DATA FOR THIS EXERCISE:
§
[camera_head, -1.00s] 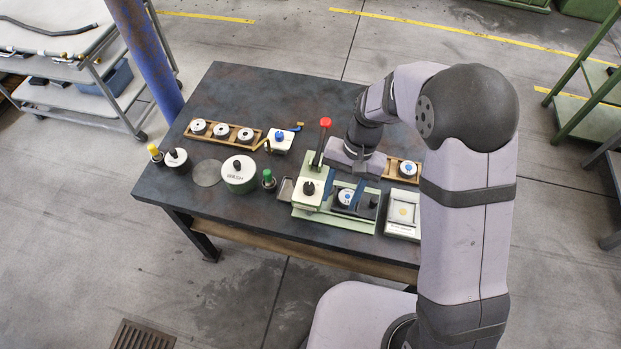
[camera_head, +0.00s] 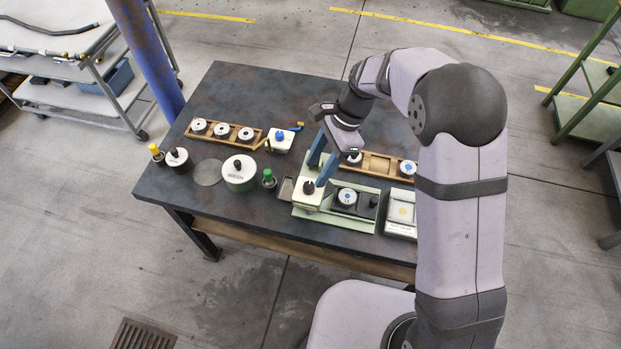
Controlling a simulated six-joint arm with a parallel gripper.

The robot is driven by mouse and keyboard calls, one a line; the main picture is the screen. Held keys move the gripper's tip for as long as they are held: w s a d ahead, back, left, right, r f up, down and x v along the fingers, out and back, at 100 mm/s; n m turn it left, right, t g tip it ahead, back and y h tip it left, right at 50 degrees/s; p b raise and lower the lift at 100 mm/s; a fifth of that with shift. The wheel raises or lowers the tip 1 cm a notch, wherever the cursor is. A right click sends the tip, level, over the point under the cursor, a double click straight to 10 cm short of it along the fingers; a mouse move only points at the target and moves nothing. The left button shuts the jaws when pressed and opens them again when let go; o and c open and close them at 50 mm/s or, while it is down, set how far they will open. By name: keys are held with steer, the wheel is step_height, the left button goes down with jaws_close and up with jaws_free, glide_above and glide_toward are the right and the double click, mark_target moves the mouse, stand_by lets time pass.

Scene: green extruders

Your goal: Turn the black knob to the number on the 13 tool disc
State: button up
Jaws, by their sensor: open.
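The black knob (camera_head: 309,186) sits on a cream block at the left end of the green extruder (camera_head: 367,222). My gripper (camera_head: 317,175) has two blue fingers, open, pointing down above and close to the knob. I cannot tell whether they touch it. A white-topped tool disc with a small blue mark (camera_head: 347,195) sits in the extruder's dark holder, right of the knob. Its number is too small to read. The red-topped lever is hidden behind my gripper.
A wooden rack (camera_head: 265,141) with several discs stands at the back left, another wooden rack (camera_head: 378,164) behind the extruder. A white box with a blue knob (camera_head: 281,138), a green drum (camera_head: 240,178) and a green-capped bottle (camera_head: 269,177) stand left. A scale (camera_head: 401,212) is right.

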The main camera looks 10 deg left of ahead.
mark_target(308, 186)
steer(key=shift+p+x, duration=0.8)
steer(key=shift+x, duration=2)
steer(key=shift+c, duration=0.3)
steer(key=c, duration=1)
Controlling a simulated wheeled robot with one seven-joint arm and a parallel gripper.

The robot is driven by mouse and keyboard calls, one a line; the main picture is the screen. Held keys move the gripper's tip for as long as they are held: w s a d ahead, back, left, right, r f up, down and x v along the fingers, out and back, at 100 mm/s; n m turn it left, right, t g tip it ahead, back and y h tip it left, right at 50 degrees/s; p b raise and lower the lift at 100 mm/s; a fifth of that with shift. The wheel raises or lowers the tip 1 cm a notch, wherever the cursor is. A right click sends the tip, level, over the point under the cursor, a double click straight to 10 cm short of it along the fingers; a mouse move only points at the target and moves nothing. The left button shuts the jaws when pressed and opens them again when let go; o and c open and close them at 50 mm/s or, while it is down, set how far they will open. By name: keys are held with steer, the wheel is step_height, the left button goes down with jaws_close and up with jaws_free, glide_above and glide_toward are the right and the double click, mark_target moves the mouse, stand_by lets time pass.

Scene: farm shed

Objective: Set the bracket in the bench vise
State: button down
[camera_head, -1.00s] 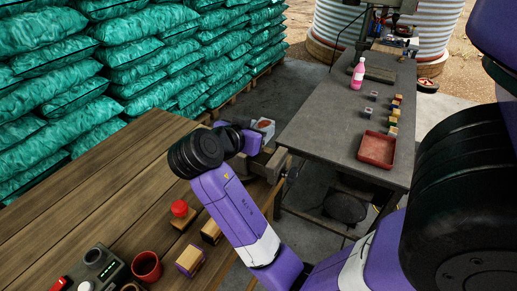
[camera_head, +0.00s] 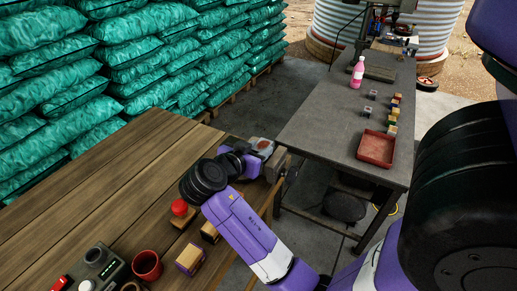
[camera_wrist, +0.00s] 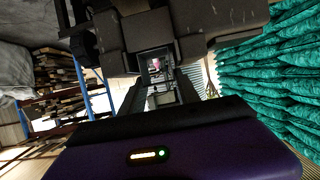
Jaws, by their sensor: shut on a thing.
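My gripper (camera_head: 243,155) reaches over the right edge of the wooden table, shut on a small grey piece with a reddish patch (camera_head: 263,145), which looks like the bracket. The bench vise (camera_head: 275,166), grey, sits at that table edge, just below the held piece and partly hidden by my gripper. In the wrist view, dark blocky metal that looks like the vise (camera_wrist: 195,22) fills the top, close to the fingers (camera_wrist: 158,95). I cannot tell whether the bracket touches the vise jaws.
The wooden table (camera_head: 100,185) also holds a red-knobbed block (camera_head: 180,210), wooden blocks (camera_head: 190,260), a red mug (camera_head: 147,265) and a control box (camera_head: 100,268). A grey bench (camera_head: 320,125) beyond carries a red tray (camera_head: 376,148), a pink bottle (camera_head: 357,73) and small blocks. Green sacks (camera_head: 130,60) stand behind.

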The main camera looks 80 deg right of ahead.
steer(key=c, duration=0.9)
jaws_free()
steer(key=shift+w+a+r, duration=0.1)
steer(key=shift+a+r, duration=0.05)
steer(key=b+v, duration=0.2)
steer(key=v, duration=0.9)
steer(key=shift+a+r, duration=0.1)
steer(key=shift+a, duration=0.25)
§
JOB: For this exercise, please retype exactly the lines in the listing from the line with "Jaws, by their sensor: shut on a thing." through its last line, both ends included.

RESPONSE TO THE EXERCISE:
Jaws, by their sensor: shut on a thing.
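My gripper (camera_head: 243,155) reaches over the right edge of the wooden table, shut on a small grey piece with a reddish patch (camera_head: 263,145), which looks like the bracket. The bench vise (camera_head: 275,166), grey, sits at that table edge, just below the held piece and partly hidden by my gripper. In the wrist view, dark blocky metal that looks like the vise (camera_wrist: 195,22) fills the top, close to the fingers (camera_wrist: 158,95). I cannot tell whether the bracket touches the vise jaws.
The wooden table (camera_head: 100,185) also holds a red-knobbed block (camera_head: 180,210), wooden blocks (camera_head: 190,260), a red mug (camera_head: 147,265) and a control box (camera_head: 100,268). A grey bench (camera_head: 320,125) beyond carries a red tray (camera_head: 376,148), a pink bottle (camera_head: 357,73) and small blocks. Green sacks (camera_head: 130,60) stand behind.

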The main camera looks 80 deg right of ahead.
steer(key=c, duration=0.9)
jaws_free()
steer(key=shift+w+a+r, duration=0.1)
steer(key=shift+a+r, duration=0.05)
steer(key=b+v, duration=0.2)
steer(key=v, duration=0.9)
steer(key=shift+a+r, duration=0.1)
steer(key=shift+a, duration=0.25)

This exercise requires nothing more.